Sequence 5: On November 27, the following positions were initiated and closed by December 3 for a $117.10 debit.

  • Bought stock at $595.55 average
  • 475+1/437.5-2 put ratio spread

Sequence 6: On December 1 through December 3, the following positions were initiated, and then exited from by December 7 for a $1.77 debit.

  • Bought stock at $589.20 average
  • Bought stock at $563.77 average
  • 740+1/780C-2 call ratio spread

Sequence 7: Through December 17, the following positions were initiated and closed for a total $452.30 credit.

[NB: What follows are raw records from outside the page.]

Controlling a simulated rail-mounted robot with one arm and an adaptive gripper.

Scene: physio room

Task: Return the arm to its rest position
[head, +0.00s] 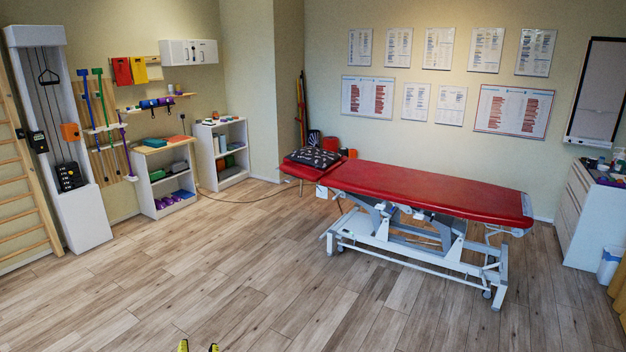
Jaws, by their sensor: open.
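My gripper (198,347) shows only at the bottom edge of the head view, left of the middle. Two dark fingertips with yellow marks stand apart with a gap between them. The gripper is open, and only wood floor shows between the tips. The rest of my arm is below the picture and hidden.
The wood floor (200,275) around the gripper is clear. A red treatment table (430,188) on a white wheeled frame stands right of centre. Low shelves (143,185), a pulley tower (85,215) and wall bars (20,190) line the left. A white cabinet (588,225) stands right.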

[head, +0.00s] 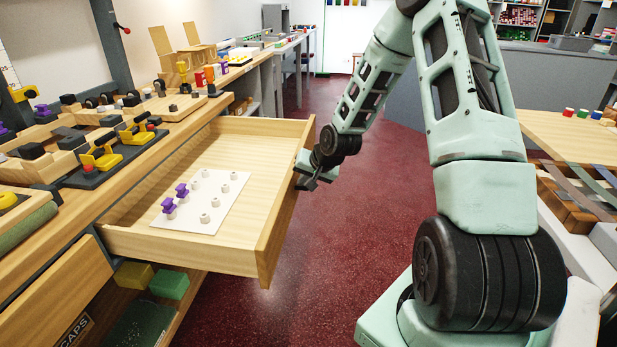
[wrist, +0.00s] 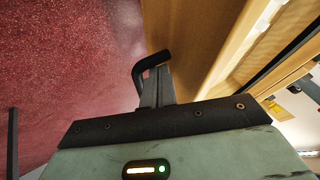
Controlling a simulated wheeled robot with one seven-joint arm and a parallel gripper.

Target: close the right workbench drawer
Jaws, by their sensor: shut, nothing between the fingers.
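The wooden workbench drawer (head: 284,207) stands pulled far out from the bench in the head view, its front panel facing right. A white sheet (head: 222,207) inside it bears two purple pieces (head: 168,206) and several small white rings. My gripper (head: 316,182) is at the outer side of the front panel, near its far end. In the wrist view my gripper (wrist: 158,88) is shut and empty, close beside the wooden front panel (wrist: 192,40). A black curved bar (wrist: 148,62) shows at the fingers. I cannot tell whether anything touches the panel.
The workbench top (head: 185,108) at left holds yellow and black fixtures. A lower drawer front (head: 62,290) is at bottom left, with yellow and green blocks (head: 170,284) beside it. Red floor (head: 345,250) lies open between the drawer and my arm. Another counter (head: 570,140) stands at right.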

  • 720+1/820-2 call ratio spread
  • 740+1/830-2 call ratio spread
  • Bought stock at $632.17 average
  • 720+1/820-2 call ratio spread
  • Bought stock at $606.88 average
  • 800+1/860-2 call ratio spread
  • 500+1/480-2 put ratio spread

Sequence 8: From December 17 through December 23 the following positions were entered and exited from for a $322.00 credit.

  • 500+2/450-4 put ratio spread
  • 800+2/850-4 call ratio spread
  • 670+1/685-2 call ratio spread

Summary: In total, the above sequence of trades net a $3,098.29 credit after commissions and fees.

The strategies employed were in accordance with Physik Invest’s methodology: the trade of ratioed, multi-leg strategies that combine short and long positions to reduce risk and increase returns. 

Yes, in hindsight, one could have opted for something as simple as risk-reversals (e.g., buying calls and selling puts). However, the risks tied to such strategies are immense. By leveraging the dynamics of time and volatility, through complex spreads, risk was reduced.

Note: There were many times, during these sequences, that positions were structured in a way that would net no loss had the security moved sideways or lower into expiry.

Adding, per Fibonacci principles, one core aspect of Physik Invest’s market structure analysis, an upside target of $675.10 was established early on in the process. Tesla spent the majority of its December 18 session at this level.

Disclaimer: There is a $0.11 discrepancy between the transaction sheet and numbers provided in this case study. This is attributable to differences in rounding.